## GOAL:
Your task is to quote the records from their first line through the line containing "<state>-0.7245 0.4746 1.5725", with nothing added or left out.

# Start of GIVEN DATA

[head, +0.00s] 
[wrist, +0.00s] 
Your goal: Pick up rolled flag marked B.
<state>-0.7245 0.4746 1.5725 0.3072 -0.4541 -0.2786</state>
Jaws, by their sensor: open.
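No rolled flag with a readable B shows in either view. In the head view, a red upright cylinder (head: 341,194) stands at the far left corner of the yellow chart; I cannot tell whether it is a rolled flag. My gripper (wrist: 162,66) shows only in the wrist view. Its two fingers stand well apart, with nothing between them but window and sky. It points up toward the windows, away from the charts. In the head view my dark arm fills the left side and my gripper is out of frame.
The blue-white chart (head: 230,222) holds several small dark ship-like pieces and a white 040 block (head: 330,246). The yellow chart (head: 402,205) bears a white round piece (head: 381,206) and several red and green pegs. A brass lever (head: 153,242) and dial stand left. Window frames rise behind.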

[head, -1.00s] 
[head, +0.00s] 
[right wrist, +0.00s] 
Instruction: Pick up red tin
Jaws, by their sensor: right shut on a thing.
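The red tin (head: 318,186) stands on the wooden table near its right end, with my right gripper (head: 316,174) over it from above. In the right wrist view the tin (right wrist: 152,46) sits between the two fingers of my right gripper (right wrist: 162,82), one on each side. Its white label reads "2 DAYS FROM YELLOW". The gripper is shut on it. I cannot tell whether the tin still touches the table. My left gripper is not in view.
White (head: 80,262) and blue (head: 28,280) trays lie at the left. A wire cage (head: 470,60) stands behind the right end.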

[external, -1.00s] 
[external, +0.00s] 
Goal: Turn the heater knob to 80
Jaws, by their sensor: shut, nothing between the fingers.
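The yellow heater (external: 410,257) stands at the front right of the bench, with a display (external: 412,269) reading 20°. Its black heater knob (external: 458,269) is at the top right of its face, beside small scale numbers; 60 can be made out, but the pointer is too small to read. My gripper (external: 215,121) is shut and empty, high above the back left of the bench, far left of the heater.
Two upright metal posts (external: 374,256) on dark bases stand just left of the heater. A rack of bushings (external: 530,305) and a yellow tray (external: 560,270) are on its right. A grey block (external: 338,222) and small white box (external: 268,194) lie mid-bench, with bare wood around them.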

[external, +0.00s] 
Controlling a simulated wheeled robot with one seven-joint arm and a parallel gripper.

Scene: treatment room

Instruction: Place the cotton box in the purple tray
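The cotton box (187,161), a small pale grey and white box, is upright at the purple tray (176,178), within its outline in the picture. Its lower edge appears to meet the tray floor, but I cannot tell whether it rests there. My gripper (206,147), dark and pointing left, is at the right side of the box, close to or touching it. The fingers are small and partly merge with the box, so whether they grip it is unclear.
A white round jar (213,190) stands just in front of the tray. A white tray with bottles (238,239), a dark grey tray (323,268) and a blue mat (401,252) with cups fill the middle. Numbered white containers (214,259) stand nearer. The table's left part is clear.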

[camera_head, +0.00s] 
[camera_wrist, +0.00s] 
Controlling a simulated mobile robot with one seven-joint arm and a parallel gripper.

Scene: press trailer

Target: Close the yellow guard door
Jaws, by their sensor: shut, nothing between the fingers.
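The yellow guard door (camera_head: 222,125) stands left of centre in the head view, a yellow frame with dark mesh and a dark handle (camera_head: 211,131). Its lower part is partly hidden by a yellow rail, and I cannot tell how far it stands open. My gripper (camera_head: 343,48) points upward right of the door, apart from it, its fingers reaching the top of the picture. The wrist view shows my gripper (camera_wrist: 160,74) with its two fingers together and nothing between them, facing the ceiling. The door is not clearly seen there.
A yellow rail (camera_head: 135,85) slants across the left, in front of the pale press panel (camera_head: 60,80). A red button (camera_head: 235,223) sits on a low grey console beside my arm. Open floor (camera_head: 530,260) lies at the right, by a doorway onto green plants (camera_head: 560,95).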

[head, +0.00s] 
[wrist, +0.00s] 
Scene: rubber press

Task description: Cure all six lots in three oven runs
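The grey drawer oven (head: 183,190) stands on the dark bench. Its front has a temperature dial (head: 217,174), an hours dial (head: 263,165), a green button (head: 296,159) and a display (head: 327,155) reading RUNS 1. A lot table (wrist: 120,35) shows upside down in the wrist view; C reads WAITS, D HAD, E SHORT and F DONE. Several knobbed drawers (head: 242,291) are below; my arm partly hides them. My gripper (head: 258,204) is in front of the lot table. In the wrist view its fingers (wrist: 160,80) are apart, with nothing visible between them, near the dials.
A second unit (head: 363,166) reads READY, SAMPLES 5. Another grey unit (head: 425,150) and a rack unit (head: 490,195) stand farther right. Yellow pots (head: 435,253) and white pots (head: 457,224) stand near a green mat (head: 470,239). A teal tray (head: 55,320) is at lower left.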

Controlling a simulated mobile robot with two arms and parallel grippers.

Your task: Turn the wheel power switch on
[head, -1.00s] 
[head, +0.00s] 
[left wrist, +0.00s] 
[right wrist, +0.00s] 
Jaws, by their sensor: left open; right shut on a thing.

# End of GIVEN DATA

## TASK ANSWER:
[head, +0.00s] 
[wrist, +0.00s] 
Your goal: Pick up rolled flag marked B.
<state>-0.7245 0.4746 1.5725 0.3072 -0.4541 -0.2786</state>

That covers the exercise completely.